J.W. “Bill” Kice operated two metalwork shops.

One was based in Wichita, and the other moved from mill to mill, handling the sheet metal installation for the large mills.

Bill specialized in mill metalwork but also engaged in metalwork for heating, cooling and aircraft systems as his skills intersected with the industrial innovations of the early 1900s.

In 1927, Bill invented the "Kice-Type" long-cone, scroll-entry cyclone collector.

This innovation improved the field of dust collection and facilitated the efficient discharge of materials from pneumatic conveying lines. Bill's early airflow principles, incorporated into this cyclone design, have since been included in systems worldwide.

Then, in 1929, Bill sold his Wichita business and invented the Kice Multi-Aspirator®.
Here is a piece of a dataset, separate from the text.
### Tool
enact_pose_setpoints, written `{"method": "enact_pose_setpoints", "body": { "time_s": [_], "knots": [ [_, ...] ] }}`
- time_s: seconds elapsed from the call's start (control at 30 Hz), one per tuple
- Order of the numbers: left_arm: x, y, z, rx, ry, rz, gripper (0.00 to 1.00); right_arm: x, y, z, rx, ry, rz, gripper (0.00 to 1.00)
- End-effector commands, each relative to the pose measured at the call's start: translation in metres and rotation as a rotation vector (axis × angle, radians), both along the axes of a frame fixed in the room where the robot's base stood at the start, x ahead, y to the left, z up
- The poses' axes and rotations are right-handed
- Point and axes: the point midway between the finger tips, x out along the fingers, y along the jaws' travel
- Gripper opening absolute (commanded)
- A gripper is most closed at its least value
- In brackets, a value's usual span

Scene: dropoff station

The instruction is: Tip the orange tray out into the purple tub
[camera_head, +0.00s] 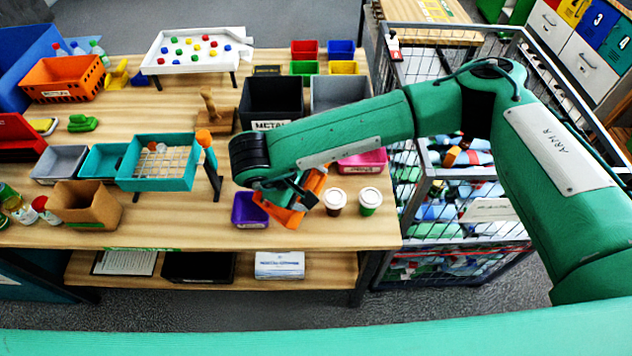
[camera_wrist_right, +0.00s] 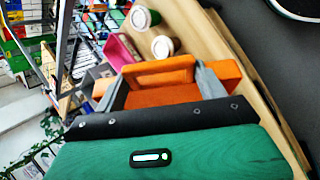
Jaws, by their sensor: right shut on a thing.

The numerous advantages of his design became evident as mills began to install cyclones, further validating and proving the benefits of his designs.

Setting up for success.

Bill and his three sons, Jack, Russell and Jim, kept busy during this pioneering period for the milling industry.

Bill's services as a sheet metal millwright were in high demand, and his sons worked with him as they cultivated their skills and talents.

World War II and the start of something new.

The Kice family played an active role in supporting the war effort.

Bill Kice was appointed superintendent of maintenance for Cessna, supervising the construction of buildings and the installation of machinery through rapid expansion and crisis.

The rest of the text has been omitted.